Au cours de cette nouvelle période de conflits, le COE et ses Eglises membres, de même que les organismes d'aide, ont continué d'apporter une assistance humanitaire d'urgence aux victimes ainsi qu'une aide au développement. Ils n'ont cessé d'exprimer leur préoccupation face au durcissement du conflit, aux pertes humaines et matérielles qui en résultent et à l'utilisation de l'aide humanitaire comme arme.

Au mois de mai de 1998, après s'être rendu dans la région, le secrétaire général de l'Organisation des Nations Unies, Kofi Annan, a déclaré que "les parties au conflit avaient limité l'accès à cette région où des gens souffraient, interdit le vol des avions apportant une aide humanitaire indispensable, et attaqué des camps de réfugiés, des convois de camions et le personnel des organismes d'aide". Il devient de plus en plus évident que l'aide ne suffira pas à mettre un terme aux souffrances du peuple soudanais. Seul un règlement juste et pacifique lui donnera la chance de reconstruire son existence.

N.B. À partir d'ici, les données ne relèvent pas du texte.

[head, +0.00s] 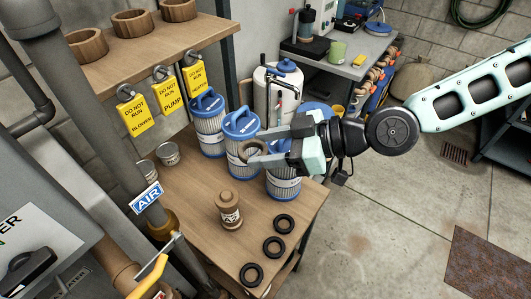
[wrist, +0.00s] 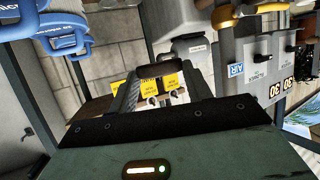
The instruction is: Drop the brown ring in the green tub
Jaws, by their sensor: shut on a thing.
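The brown ring (head: 243,147) is held at the fingertips of my gripper (head: 252,152), above the wooden bench and in front of the blue-topped filter cartridges. My gripper is shut on it. In the wrist view the ring (wrist: 162,70) shows as a dark band between the fingertips of my gripper (wrist: 160,77). A green tub (head: 337,52) stands on the grey table at the back, right of the middle in the head view. My gripper is well in front of and left of it. The inside of the tub is hard to see.
A white tank (head: 277,95) stands between bench and grey table (head: 357,70).

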Le COE a oeuvré pour la paix par le biais du Forum oecuménique du Soudan qui a donné aux responsables des Eglises, tant au nord qu'au sud, la possibilité d'imprimer un nouvel élan à leurs efforts en faveur de la paix. Par la suite, les responsables ont défini leur position sur la paix au Soudan dans un document intitulé "Unis dans l'action pour la paix" ("United We Stand in Action for Peace"). Le COE continue de les soutenir et de les encourager dans la lutte qu'ils mènent pour parvenir à une paix juste et durable dans leur pays. Il est convaincu que le processus de paix lancé par l'Office intergouvernemental pour le développement (IGAD) constitue le meilleur espoir d'atteindre cet objectif. C'est pourquoi le COE continuera de demander à la communauté internationale de prendre toutes les mesures nécessaires pour relancer et renforcer le processus de paix engagé par l'IGAD. La Déclaration de principes de l'IGAD constitue un cadre et une base viables pour une paix juste et durable au Soudan.